Brigitte Bardot receives the GAIA Lifetime Achievement Award

Brigitte Bardot receives the GAIA Lifetime Achievement Award

GAIA action
13 October 2019

Brigitte Bardot—who celebrated her 85th birthday on 28 September—has received the GAIA Lifetime Achievement Award. The award itself reveals why she is the one to receive it: two open hands lifting up seven animals, including a horse, lamb, and seal. Plus the inscription: ‘And God created the advocate for animals rights’, as a symbol of her tremendous efforts and activities.

Michel Vandenbosch, President of GAIA: “For almost half a century, Brigitte Bardot has fought tirelessly to defend animals against cruelty and abuse. This award, therefore, aims to honour an icon in the fight for animal welfare and rights.” Bardot has already supported several GAIA campaigns (for an EU ban on the trading of seal products, against long-distance transport of cattle, against the cruel tradition of horse racing in the streets, etc.). “I have met her many times and have never failed to be impressed by her charisma and kindness.”
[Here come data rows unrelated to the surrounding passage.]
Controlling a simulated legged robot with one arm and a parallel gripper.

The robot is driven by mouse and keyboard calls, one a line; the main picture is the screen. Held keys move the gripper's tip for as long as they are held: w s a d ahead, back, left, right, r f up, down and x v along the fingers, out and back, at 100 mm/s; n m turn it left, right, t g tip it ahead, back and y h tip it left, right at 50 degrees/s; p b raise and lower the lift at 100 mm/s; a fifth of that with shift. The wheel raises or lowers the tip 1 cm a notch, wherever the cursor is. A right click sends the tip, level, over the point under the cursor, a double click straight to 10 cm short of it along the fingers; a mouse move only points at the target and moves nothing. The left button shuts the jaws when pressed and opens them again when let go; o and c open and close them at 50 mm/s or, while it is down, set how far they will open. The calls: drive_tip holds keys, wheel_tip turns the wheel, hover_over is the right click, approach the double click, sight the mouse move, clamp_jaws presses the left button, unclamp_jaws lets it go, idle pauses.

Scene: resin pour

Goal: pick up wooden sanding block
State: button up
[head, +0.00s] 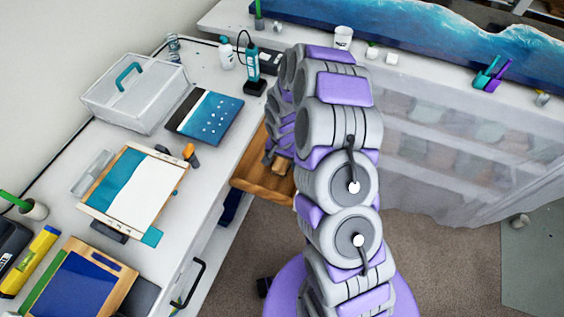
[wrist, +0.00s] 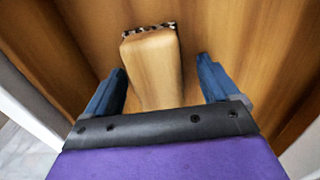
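The wooden sanding block (wrist: 152,65) is a light wood block with a dark speckled edge at its far end. It lies on a brown wooden surface, seen in the wrist view between the two blue fingers of my gripper (wrist: 160,88). The fingers are spread apart, with a gap on each side of the block. The near end of the block is hidden behind the dark gripper bar. In the head view, a small part of the block (head: 279,166) shows beside my gripper, which is mostly hidden by my arm over the open wooden drawer (head: 258,182).
The white worktop (head: 215,150) at left holds a clear bin (head: 133,92), a blue panel (head: 204,115), a framed board (head: 135,190) and a yellow level (head: 30,262). A plastic-draped shelf (head: 460,135) stands at right. The drawer's wooden sides lie close around my gripper.

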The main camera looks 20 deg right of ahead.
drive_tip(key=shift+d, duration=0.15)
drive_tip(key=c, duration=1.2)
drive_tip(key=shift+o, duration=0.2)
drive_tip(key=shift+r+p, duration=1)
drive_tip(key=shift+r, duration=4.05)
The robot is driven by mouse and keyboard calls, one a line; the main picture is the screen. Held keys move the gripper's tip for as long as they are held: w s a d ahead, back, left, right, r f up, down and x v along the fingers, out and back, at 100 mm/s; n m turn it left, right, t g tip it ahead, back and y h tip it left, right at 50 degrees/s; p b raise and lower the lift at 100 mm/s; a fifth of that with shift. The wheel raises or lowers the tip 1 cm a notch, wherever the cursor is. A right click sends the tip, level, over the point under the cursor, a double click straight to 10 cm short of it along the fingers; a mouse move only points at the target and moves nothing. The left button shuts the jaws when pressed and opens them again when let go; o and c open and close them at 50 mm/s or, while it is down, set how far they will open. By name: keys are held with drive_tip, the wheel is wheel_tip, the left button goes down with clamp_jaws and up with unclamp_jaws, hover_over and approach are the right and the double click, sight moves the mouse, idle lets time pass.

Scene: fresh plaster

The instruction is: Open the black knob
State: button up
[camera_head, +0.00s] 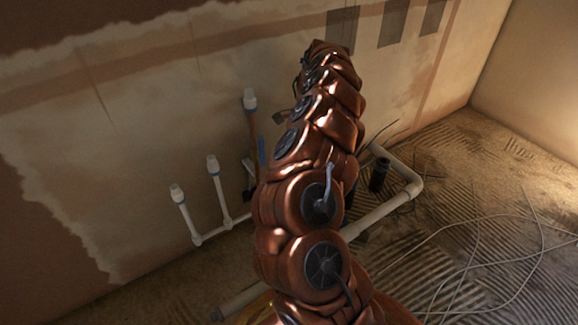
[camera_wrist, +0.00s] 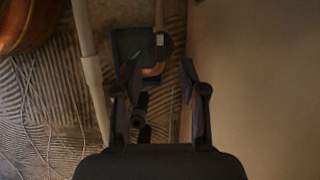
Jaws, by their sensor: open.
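My gripper (camera_wrist: 160,68) shows in the wrist view with its two dark fingers spread apart and nothing held between them. A dark blue-black blocky thing (camera_wrist: 128,44) lies beyond the left finger. A brownish upright part with a small pale patch (camera_wrist: 160,40) stands beside it, in line with the gap between the fingers. I cannot tell whether either is the black knob; no knob shows clearly. In the head view my copper-coloured arm reaches toward the wall and hides the gripper and what is in front of it.
White pipes with capped ends (camera_head: 213,165) rise along the plaster wall (camera_head: 150,110). A pale pipe (camera_head: 385,208) runs along the ridged floor, near a short black cylinder (camera_head: 379,178). Loose cables (camera_head: 470,250) lie at right. In the wrist view a wall (camera_wrist: 255,80) fills the right side.

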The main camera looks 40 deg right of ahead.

The Brigitte Bardot Foundation and GAIA both belong to the Board of Eurogroup for Animals, a European alliance of more than 60 associations defending the interests of animals.

Personal letter

Today, on behalf of Brigitte Bardot and as spokesman of the Brigitte Bardot Foundation, Christophe Marie was officially handed the award on GAIA day in Mons. The prize was also given to Bardot in person by Michel Vandenbosch, President of GAIA, and Ann De Greef, Managing Director of GAIA, earlier in Paris.

Brigitte Bardot expressed her personal thanks in a letter to GAIA’s founders: “I rarely have good news, but what a wonderful surprise to discover that you have given me this magnificent Lifetime Achievement Award. I can hardly believe it! It is such a precious symbol that it brought tears to my eyes.”

After she stopped acting at the age of 39, Brigitte Bardot set about campaigning against seal hunting and the phenomenon of animals in shelters. Her success was varied and she always spoke very openly. She sold her personal belongings, raised 3 million French francs, and founded the organisation named after her, to which she also donated her property. The three animal shelters that her foundation manages take care of 4,000 animals. “My foundation is my greatest success; it is my life’s ambition,” she wrote in her recent biography, Larmes de combat (Plon, 2018).